Membatasi pembahasan mengenai revisi UU Otsus Papua hanya soal kesejahteraan serta mengesampingkan isu-isu terkait hak asasi manusia, politik, dan pemerintahan justru akan menimbulkan persoalan di belakang hari. Revisi UU Otsus Papua ini justru diharapkan dapat menjadi pintu masuk untuk menyelesaikan persoalan Papua. Harapannya, status otsus ini pun dapat lebih diterima oleh masyarakat.

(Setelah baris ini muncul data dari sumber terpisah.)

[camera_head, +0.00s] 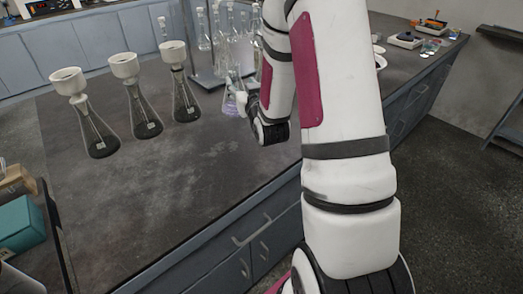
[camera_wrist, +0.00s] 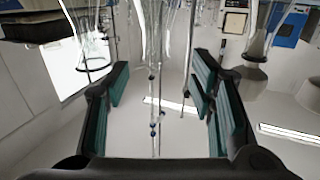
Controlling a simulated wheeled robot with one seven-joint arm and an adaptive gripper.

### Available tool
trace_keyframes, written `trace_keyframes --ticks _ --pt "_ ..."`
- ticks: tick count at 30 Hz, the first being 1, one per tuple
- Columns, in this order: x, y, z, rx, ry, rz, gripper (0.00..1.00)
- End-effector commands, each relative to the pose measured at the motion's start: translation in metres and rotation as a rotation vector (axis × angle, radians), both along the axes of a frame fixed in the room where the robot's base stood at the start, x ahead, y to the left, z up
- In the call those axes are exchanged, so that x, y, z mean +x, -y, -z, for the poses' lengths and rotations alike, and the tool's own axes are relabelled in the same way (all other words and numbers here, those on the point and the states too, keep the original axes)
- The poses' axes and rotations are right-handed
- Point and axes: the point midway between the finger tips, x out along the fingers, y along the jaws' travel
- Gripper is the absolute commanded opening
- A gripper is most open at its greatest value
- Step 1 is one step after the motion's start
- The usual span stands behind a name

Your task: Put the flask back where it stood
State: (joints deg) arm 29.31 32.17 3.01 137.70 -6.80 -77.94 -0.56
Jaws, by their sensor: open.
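My gripper (camera_wrist: 163,85) is open, its teal-padded fingers standing apart in the wrist view. A slender clear glass piece (camera_wrist: 154,110) shows between the fingers, but I cannot tell its distance. In the head view my arm reaches down to the bench beside a small flask with purple at its base (camera_head: 232,103); the fingertips are hidden there. Three conical flasks with white funnels stand upright at the left: the left flask (camera_head: 97,135), the middle flask (camera_head: 145,115) and the right flask (camera_head: 184,100). I cannot tell which flask the task means.
The dark bench top (camera_head: 150,200) is bare in front of the funnel flasks. Clear glassware (camera_head: 204,38) and a metal stand crowd the back, near my arm. A teal box (camera_head: 20,225) is at the lower left. Small instruments (camera_head: 405,40) sit at the far right.

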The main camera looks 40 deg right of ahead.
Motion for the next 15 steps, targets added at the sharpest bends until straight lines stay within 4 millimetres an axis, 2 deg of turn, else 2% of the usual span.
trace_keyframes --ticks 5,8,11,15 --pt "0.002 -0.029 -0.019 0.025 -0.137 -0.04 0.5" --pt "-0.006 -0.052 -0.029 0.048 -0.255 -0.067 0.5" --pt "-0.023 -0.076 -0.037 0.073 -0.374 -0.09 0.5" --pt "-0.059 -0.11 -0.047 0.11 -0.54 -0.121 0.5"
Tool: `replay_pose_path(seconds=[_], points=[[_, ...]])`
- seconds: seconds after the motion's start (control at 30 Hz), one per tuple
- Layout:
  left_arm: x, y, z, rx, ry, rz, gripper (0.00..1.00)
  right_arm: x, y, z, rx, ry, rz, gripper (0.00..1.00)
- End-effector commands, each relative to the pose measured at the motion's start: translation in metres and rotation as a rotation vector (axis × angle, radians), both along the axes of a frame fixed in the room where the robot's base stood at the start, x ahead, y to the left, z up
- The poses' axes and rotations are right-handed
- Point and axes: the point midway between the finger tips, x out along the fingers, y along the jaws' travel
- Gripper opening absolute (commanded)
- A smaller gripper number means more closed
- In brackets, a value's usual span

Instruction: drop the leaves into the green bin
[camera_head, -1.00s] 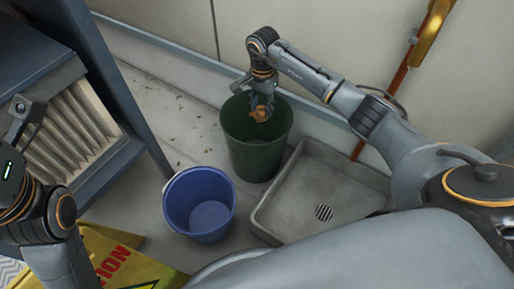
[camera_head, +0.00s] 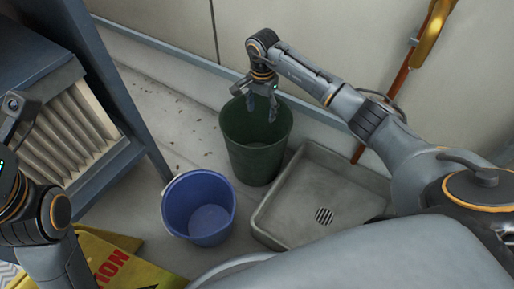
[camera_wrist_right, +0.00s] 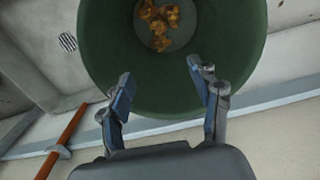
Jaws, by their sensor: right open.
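The green bin (camera_head: 256,150) stands on the floor against the wall, upright. My right gripper (camera_head: 262,104) is over its mouth, pointing down, with its fingers apart and nothing between them. In the right wrist view the open fingers (camera_wrist_right: 160,85) reach over the near side of the bin (camera_wrist_right: 105,50). The brown-orange leaves (camera_wrist_right: 158,22) lie at the bottom of the bin, in several clumps. The head view does not show them. My left arm is at the left edge; its gripper's fingers cannot be made out.
A blue bucket (camera_head: 198,206) stands left of the green bin, and a grey drain basin (camera_head: 318,196) stands to its right. A yellow caution sign (camera_head: 120,258) lies at the lower left. A metal unit with a pleated filter (camera_head: 68,135) is at the left.

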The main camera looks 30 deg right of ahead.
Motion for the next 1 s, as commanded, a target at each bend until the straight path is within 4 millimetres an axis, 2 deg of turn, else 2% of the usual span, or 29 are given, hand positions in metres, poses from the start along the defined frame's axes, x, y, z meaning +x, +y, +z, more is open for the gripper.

”Ini momentum dialog yang lebih luas dengan masyarakat Papua. Seharusnya melibatkan banyak kalangan, termasuk mereka yang ingin melepaskan diri, karena mereka juga butuh diyakinkan bahwa otsus ini jalan terbaik. Otsus menjawab persoalan-persoalan mendasar di Papua. Penting membahas persoalan ini dengan mereka. Jika tidak, resistensi akan tetap ada dan legitimasi otsus akan turun,” ucapnya.